Pittsburgh, the Big East coaches' preseason pick to win the conference regular season, is the first team Maryland will play this season to boast a bigger, more seasoned front line. As such, the Panthers can be expected to double- and even triple-team team Williams, who leads the Terrapins in scoring (21 points per game) and rebounding (13.7 per game) and has had a seemingly effortless time so far doing everything except shooting free throws (62.5 percent).

Relishing the challenge, Williams said he's eager to be pushed by Pittsburgh's imposing front line, which is anchored by 6-11 center Gary McGhee, and confident he'll get all the help he needs from teammates such as 6-7 senior forward Dino Gregory and 6-8 sophomore forward James Padgett.

"In high school I was double- and triple-teamed every night, so I'm kind of used to the feeling and sensation of being surrounded by lot of different players," Williams said this week. "I'm definitely ready for it."

Williams, a native of Torrington, Conn., grew up following Big East basketball, with an uncle, Murray Williams, who played for Connecticut.
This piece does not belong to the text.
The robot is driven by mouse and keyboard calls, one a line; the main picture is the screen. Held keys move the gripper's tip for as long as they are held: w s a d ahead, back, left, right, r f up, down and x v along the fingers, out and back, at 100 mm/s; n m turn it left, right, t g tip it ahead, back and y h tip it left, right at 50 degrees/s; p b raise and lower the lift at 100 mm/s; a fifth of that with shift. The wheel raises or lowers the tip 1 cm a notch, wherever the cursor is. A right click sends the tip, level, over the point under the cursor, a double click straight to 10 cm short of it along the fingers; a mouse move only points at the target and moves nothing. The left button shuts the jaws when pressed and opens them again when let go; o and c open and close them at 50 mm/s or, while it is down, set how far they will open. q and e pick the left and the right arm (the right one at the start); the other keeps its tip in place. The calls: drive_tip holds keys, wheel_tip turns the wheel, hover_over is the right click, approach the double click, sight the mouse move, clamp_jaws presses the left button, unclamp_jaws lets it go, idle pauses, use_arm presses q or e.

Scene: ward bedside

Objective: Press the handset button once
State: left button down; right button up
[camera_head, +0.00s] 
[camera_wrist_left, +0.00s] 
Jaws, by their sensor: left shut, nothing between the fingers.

But Thursday's game will mark the first time Williams - or any of the Terrapins - have played at Madison Square Garden.

Williams has set foot in the hallowed basketball venue just once, during a recruiting visit to St. John's, which plays its home games there. And even though it was set up for a concert rather than basketball, Williams recalled a palpable aura of tradition in the arena.

That's just one more source of motivation for the Maryland standout - along with playing against a ranked opponent, the chance to prove himself against Pittsburgh's towering front line and the spotlight of an ESPN2 broadcast.

"I've always played with a little chip on my shoulder," Williams said. "Coming out of high school, I wasn't recruited that heavily. I was always the type of person who was a question mark in scouts' books. There has always been something [skeptical] said about me somewhere: 'He can do this, but he can't do that.'

"The big question coming out of high school was, 'Yeah, he had his 38 [points] a game, but that's against people who are 6-2.' Every game is just a challenge for me to prove people wrong."

Toppling the nation's fifth-ranked team would be a tremendous achievement for the Terrapins, who lost their top three scorers and three-fifths of the starting lineup from last season. But a loss also can be instructive at this stage of the season.